← Documents

API Gateway Solution (BEAST)

One line — A single API Gateway that unifies many different provider APIs (Netflix, Disney, Kakao …) under one authentication / routing layer. Now the core engine of KT API-Link, reliably handling 50M+ requests/day.

Period
March 2022 ~ December 2023
Role
Backend Server Developer · Performance Optimization
Scope
Solutions for both internal and external use

What it does

The solution consists of an API Gateway Core System and a back-office portal for monitoring and managing APIs.
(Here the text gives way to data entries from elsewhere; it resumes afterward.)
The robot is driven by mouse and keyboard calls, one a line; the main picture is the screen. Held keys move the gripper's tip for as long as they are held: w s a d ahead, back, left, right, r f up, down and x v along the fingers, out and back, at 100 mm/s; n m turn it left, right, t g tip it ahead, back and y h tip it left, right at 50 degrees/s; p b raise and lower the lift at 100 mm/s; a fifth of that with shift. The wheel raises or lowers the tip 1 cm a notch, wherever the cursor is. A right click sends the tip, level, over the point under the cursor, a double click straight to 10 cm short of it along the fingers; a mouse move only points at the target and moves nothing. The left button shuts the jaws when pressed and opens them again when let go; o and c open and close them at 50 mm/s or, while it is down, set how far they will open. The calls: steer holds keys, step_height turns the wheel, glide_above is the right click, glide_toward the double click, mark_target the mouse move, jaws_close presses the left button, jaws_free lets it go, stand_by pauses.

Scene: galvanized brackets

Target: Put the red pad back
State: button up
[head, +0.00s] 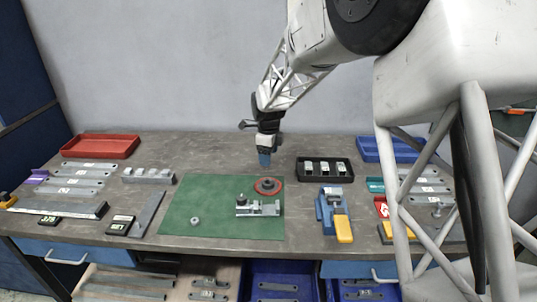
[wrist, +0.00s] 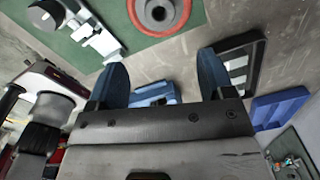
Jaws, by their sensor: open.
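A round red pad (head: 279,190) lies at the upper right edge of the green mat (head: 185,213), with a dark grey round part (head: 267,183) at its centre. In the wrist view the red pad (wrist: 135,14) is at the top edge, partly cut off, with the grey ring inside it. My gripper (head: 264,160) hangs above and just behind the pad, pointing down. Its blue fingers (wrist: 161,78) are wide apart with nothing between them. A smaller red item with a white mark (head: 382,208) lies at the right; I cannot tell what it is.
A grey metal fixture (head: 258,209) and a small ring (head: 194,221) are on the mat. A black tray (head: 301,170) with pale blocks and a blue-and-yellow tool (head: 343,229) are to the right. Red (head: 107,146) and blue (head: 372,155) bins stand at the back.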

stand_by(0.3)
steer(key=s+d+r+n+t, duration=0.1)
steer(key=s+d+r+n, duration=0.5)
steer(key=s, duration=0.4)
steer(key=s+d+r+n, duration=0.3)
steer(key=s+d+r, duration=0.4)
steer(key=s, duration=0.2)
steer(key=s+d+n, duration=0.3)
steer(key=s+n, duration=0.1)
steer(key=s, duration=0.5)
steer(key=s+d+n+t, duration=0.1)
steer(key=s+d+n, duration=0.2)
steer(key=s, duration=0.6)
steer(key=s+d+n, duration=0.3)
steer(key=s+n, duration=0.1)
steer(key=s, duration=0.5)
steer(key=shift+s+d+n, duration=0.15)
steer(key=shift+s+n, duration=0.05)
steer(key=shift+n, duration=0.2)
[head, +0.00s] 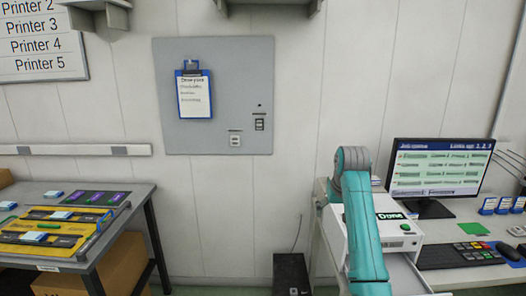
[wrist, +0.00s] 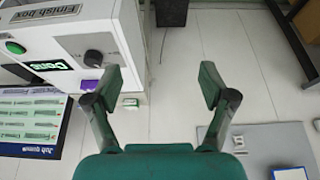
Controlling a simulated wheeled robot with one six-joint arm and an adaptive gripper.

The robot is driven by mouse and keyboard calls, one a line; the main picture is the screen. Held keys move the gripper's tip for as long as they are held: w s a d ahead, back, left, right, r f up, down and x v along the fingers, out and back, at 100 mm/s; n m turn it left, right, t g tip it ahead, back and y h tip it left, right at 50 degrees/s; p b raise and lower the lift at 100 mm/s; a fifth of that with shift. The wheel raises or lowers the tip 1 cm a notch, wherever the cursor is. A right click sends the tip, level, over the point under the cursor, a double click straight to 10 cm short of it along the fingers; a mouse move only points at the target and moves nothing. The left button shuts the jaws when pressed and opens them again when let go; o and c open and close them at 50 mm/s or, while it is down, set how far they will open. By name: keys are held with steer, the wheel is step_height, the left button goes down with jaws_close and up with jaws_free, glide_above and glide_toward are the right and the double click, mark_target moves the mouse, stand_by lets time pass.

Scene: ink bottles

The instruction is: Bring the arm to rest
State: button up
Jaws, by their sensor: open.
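My gripper (wrist: 161,84) shows in the wrist view with its two green fingers spread wide apart. Nothing is between them. Behind the gap are the pale wall panels. In the head view my teal arm rises from the bottom right in front of a white box, and the gripper itself is hidden there. The white box (head: 407,228) has a "Done" display and a green button. In the wrist view the box (wrist: 70,38) appears upside down at the upper left, with a "Finish box" label and a dark knob, left of my fingers.
A monitor (head: 437,168) and a keyboard (head: 457,255) stand on the right desk. A work table (head: 120,223) with yellow trays is at the left. A grey wall panel (head: 225,95) holds a blue clipboard (head: 194,92). A black bin (head: 291,275) stands low between table and desk.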

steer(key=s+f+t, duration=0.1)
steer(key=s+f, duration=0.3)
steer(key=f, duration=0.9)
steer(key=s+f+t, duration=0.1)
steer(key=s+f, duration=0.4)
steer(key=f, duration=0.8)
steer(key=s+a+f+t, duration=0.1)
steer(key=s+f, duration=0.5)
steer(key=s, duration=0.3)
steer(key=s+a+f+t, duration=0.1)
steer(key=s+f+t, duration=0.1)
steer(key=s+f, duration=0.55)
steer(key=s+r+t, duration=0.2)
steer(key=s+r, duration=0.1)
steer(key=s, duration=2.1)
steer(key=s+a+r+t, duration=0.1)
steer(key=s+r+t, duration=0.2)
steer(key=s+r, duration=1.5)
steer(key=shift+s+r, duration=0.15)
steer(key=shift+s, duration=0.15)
It unifies different API interfaces and centralizes authentication / authorization, collapsing a complex integration structure into a single gateway.
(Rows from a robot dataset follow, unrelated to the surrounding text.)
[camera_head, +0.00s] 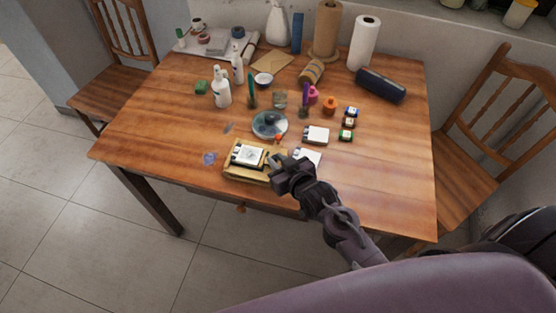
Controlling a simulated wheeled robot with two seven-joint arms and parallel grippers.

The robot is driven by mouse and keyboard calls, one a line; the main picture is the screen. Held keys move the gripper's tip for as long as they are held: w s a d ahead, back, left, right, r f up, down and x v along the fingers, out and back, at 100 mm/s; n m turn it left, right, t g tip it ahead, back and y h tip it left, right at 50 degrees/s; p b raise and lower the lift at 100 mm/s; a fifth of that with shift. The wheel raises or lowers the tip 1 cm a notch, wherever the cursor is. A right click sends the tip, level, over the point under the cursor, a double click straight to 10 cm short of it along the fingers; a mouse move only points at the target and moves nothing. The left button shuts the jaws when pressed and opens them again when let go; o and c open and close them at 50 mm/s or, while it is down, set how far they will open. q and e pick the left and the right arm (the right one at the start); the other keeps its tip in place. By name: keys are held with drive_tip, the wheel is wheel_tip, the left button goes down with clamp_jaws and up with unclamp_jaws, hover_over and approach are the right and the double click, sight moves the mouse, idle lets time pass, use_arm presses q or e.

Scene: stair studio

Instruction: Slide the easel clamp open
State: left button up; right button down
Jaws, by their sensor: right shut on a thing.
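The easel (236,172) is a small light-wood frame lying near the table's front edge, with a white picture card (247,154) on it. My right gripper (276,168) reaches in from the lower right and is at the easel's right side. It is shut on a part there, which looks like the easel clamp, but the dark fingers hide most of it. A small red piece (278,138) shows just behind the easel's right end. My left gripper is not in view.
A glass dish (270,124) sits right behind the easel. White cards (316,135) and several small paint jars (349,122) stand to the right. Bottles (221,93) and paper rolls (363,43) stand farther back. The table's right front (395,185) is clear.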

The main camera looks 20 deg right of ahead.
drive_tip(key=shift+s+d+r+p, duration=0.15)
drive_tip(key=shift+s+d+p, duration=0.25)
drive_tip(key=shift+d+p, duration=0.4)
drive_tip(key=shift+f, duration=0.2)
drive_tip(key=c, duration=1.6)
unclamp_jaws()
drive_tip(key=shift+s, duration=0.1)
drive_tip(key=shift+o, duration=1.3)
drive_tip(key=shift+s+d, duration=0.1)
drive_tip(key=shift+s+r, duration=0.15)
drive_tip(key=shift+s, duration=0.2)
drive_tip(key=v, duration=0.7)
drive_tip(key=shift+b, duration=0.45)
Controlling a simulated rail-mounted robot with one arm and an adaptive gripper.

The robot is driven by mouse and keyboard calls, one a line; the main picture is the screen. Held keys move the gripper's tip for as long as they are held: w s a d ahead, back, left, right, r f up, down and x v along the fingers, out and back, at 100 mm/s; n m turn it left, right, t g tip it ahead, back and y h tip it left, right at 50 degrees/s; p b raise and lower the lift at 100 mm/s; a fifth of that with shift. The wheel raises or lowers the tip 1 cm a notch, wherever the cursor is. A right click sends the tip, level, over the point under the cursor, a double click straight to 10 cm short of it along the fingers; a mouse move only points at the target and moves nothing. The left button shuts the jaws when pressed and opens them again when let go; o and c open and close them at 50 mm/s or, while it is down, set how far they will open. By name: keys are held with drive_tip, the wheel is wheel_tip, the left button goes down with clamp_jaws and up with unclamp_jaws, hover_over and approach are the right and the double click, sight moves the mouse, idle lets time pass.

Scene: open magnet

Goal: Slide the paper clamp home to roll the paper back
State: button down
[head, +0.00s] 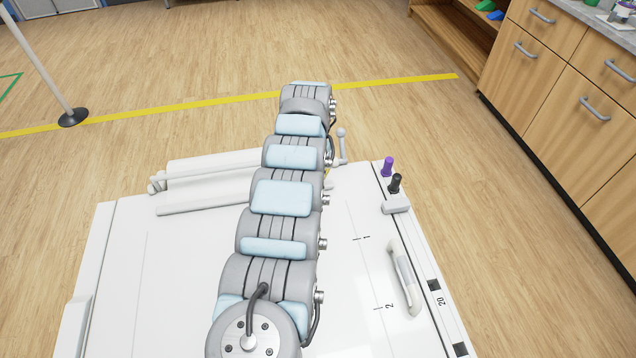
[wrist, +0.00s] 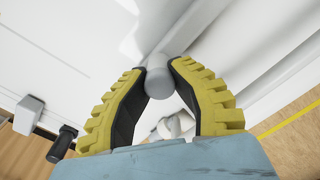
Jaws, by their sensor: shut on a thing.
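In the wrist view my gripper (wrist: 158,68) has its yellow, black-padded fingers closed on the rounded grey end of a bar, which looks like the paper clamp (wrist: 158,82). The bar runs away from the fingers over the white surface. In the head view the clamp bar (head: 200,198) lies across the far part of the white table, in front of the white paper roll (head: 210,165). My arm hides its right part and my gripper there. A pale round part (wrist: 176,124) shows just below the held end in the wrist view.
An upright ball-topped lever (head: 341,145) stands at the table's far edge, right of my arm. A purple knob (head: 387,166), a black knob (head: 396,183) and a white handle (head: 404,278) line the right side. The white table top (head: 180,280) is clear left of my arm.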

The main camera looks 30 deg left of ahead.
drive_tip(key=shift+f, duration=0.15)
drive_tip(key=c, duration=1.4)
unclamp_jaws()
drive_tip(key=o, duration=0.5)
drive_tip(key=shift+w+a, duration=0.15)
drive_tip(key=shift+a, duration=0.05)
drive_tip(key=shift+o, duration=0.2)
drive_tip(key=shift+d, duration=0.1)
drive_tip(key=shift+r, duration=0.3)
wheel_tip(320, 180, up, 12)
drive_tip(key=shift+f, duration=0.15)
Clients Netflix / OTT Kakao Partners … API Gateway (BEAST) Auth / AuthZ Routing Handlers (JSON ↔ XML, transform) Backend APIs Provider A Provider B Provider … Back-office portal (monitoring · 관리) 50M+ requests / day
One gateway in front of many provider APIs — unified auth, routing and request transformation

Impact

  • Unified different API interfaces (e.g., Netflix, Disney) and centralized authentication / authorization, simplifying a complex integration structure into a single gateway.
  • Integrated into KT API-Link, where it now operates as the core engine of the API integration platform, reliably handling over 50 million requests per day.

Live service: KT API-Link.

Tech stack

API GatewayHandlerRESTful APIProtocol / Network JavaSpring BootSpring WebFluxSpring Cloud PostgreSQLMongoDBJPAR2DBCReactive MongoDB Linux (Ubuntu)AWSOn-premise

Key roles & achievements

The project was carried out in three phases over two years.

Phase 1 Back-Office Portal Phase 2 KT API-Link Integration Phase 3 WebFlux / Reactive Core
Three sequential phases over two years

⊙ Phase 1 — Back-Office Portal

  • Dashboard: real-time monitoring of API status and performance.
  • API Management: registration, modification, deletion and lifecycle management.
  • Data Collection & Aggregation: scheduled periodic log aggregation.
  • Community Support: announcements and user-community features.

⊙ Phase 2 — System Integration (KT API-Link)

  • Integrated the gateway into KT API-Link and improved system performance.
  • Query Performance Optimization: composite indexes and optimized data structures.
  • Handler Management: customizable deployment and configuration.
  • Security: adjustments for infrastructure such as firewall environments (added bypass functions).

⊙ Phase 3 — Core Enhancement & WebFlux Migration

  • Migrated to a Reactive REST API with WebFlux for high-performance processing.
  • Non-blocking ORM: applied R2DBC and Reactive MongoDB.
  • Thread Pool Optimization: resolved blocking I/O by leveraging Netty’s event-loop and offloading async tasks to separate thread pools (TaskScheduler).
  • Performance Testing: TPS / response-time analysis with Apache Bench, then optimization.

Troubleshooting — Thread-pool exhaustion bottleneck

Issue: After certain APIs were registered, request processing slowed dramatically — some requests were delayed for tens of seconds or never responded. The cause and the responsible API were initially unclear, causing continuous response delays across the whole system.

Root cause: The gateway lets you insert custom handlers at intermediate stages (JSON↔XML conversion, format transformation, external API calls). Many handlers made blocking calls to external providers. When an external response was slow, the blocking code held Netty Worker Threads for a long time → EventLoop exhaustion → throughput collapse. JPA-based DB access added further small blocking.

Before — blocking on EventLoop Netty EventLoop Worker Threads (I/O) blocking handler → external API ⏳ threads held → exhaustion requests pile up / time out After — offload + reactive Netty EventLoop — pure I/O only Dedicated pool (TaskScheduler) — blocking ops R2DBC · Reactive MongoDB (non-blocking) stable high throughput
Blocking work moved off the EventLoop into a dedicated pool; DB access made reactive

Resolution:

  • Separated blocking operations into dedicated thread pools (e.g., TaskScheduler), letting the main EventLoop do pure I/O only.
  • Converted blocking calls to multi-threaded asynchronous execution, so one slow handler no longer affects the whole system.
  • Migrated DB operations (e.g., log insertion) to Reactive MongoDB and R2DBC, minimizing blocking.
  • After restructuring, the gateway reliably handled high traffic without degradation, preventing recurrence of operational incidents.